Task statement. Starting at the line that contains "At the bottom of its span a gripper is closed" and stopping at the line that contains "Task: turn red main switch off", repeat every line exactly, the two end lines included, and nothing else.

Supplied data.
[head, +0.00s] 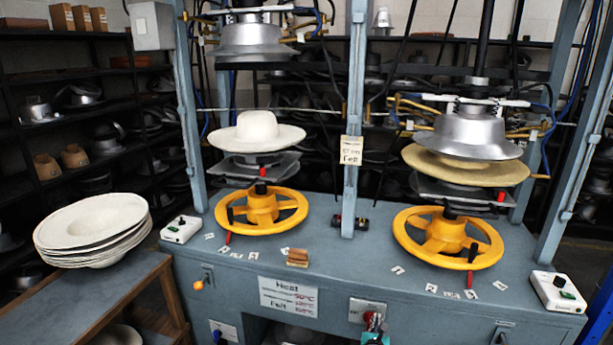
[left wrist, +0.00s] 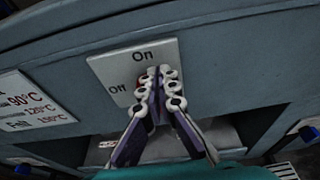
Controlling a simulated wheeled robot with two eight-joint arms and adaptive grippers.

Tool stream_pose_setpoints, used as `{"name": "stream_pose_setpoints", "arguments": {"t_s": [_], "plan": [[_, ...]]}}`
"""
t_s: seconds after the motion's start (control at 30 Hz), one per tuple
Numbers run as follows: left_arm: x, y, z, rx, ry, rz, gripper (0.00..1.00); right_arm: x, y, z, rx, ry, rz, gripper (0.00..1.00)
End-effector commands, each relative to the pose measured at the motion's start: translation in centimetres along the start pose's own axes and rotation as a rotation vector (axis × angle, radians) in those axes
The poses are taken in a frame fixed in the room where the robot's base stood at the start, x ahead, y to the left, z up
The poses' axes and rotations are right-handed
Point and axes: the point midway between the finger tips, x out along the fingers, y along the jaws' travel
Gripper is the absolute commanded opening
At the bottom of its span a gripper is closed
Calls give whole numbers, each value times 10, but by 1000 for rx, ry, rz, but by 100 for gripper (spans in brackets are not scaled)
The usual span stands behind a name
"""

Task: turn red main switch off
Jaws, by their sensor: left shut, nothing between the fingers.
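The main switch's white plate (head: 358,311) is on the front panel of the blue-grey bench. A bit of the red switch (head: 368,317) shows in the head view. In the left wrist view the plate (left wrist: 112,75) reads "On" at the top and "Off" at the left. My left gripper (left wrist: 158,85) is shut, with its fingertips together in front of the plate's middle. The left gripper (head: 376,324) also shows low in the head view. My right gripper is not in view.
A temperature sign (head: 288,297) is left of the switch. Two yellow handwheels (head: 262,222) are on the bench top. A stack of white hats (head: 92,230) is on a side table at left. An open recess lies below the switch.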

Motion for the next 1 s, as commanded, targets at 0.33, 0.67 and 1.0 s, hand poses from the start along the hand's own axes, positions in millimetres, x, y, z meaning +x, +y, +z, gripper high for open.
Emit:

Answer to the task.
At the bottom of its span a gripper is closed
Calls give whole numbers, each value times 10, but by 1000 for rx, ry, rz, but by 100 for gripper (spans in brackets are not scaled)
The usual span stands behind a name
"""

Task: turn red main switch off

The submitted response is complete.